Quand Mde du Deffan reçoit vos ouvrages elle s’en vente; et ne les donne jamais, car elle veut autant qu’il lui est possible nous ravir la lumière qu’elle n’a plus. Mr d’Argental croit s’appauvrir en faisant part de vos richesses comme si elles n’étoient pas inépuisables. Il lui semble toujours qu’il se dessaisit du bas de votre robe qui doit le trainer à la postérité; pour moi en regardant votre statue je me crois déjà une portion de cette postérité, et si je reçois quelques lignes de vous il me semble que je puis comme elle les répéter, et les publier sans cesse. Horace vous a déjà répondu. Vous avez donné si souvent l’immortalité qu’une résurrection n’est pour vous qu’une bagatelle, mais ce qui nous étonne c’est les deux secrétaires dont il s’est servi, la Harpe et Clement. Nous craignons qu’il n’en ait pris qu’un dans l’Elisée. Si vous l’ordonnez cependant je serai discrète, et pour vous plaire je supposerai ce flambeau de la critique dont je n’ai même jamais vu les cendres, car quand Nonotte, Fréron ou la Beaumelle allument leur petite chandelle pour chercher des taches au soleil, vous jugez bien qu’on est plus tenté de les envoyer aux petites maisons qu’à l’observatoire.

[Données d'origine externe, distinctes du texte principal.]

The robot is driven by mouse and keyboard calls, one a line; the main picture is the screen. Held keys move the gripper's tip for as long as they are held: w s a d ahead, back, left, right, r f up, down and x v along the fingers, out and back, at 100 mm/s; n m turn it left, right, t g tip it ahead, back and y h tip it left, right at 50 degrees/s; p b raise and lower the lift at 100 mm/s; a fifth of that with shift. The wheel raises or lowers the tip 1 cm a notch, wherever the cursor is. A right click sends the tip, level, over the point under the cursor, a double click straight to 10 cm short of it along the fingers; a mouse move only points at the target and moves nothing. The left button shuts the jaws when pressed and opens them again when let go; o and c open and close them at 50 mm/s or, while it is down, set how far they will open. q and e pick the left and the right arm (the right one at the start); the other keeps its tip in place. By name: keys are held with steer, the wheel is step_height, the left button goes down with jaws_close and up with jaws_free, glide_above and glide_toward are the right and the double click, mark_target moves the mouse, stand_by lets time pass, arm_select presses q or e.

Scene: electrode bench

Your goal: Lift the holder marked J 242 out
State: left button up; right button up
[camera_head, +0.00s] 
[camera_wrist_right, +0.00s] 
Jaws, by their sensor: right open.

Si quelqu’un dans l’univers pouvoit faire rendre aux enfants des protestants le droit d’hériter de leur père, ce seroit celui qui a vengé la nature, qui a sauvé les Silvains de l’échaffaut, et la mémoire de Calas de la honte du crime. Cependant nous sommes bien loin de la liberté de conscience qui règne à Ferney; l’on nous bénit quelquefois à Paris, mais l’on nous y damne encore. Mais toutes les opinions se réunissent quand nous parlons des sentiments &c . . . .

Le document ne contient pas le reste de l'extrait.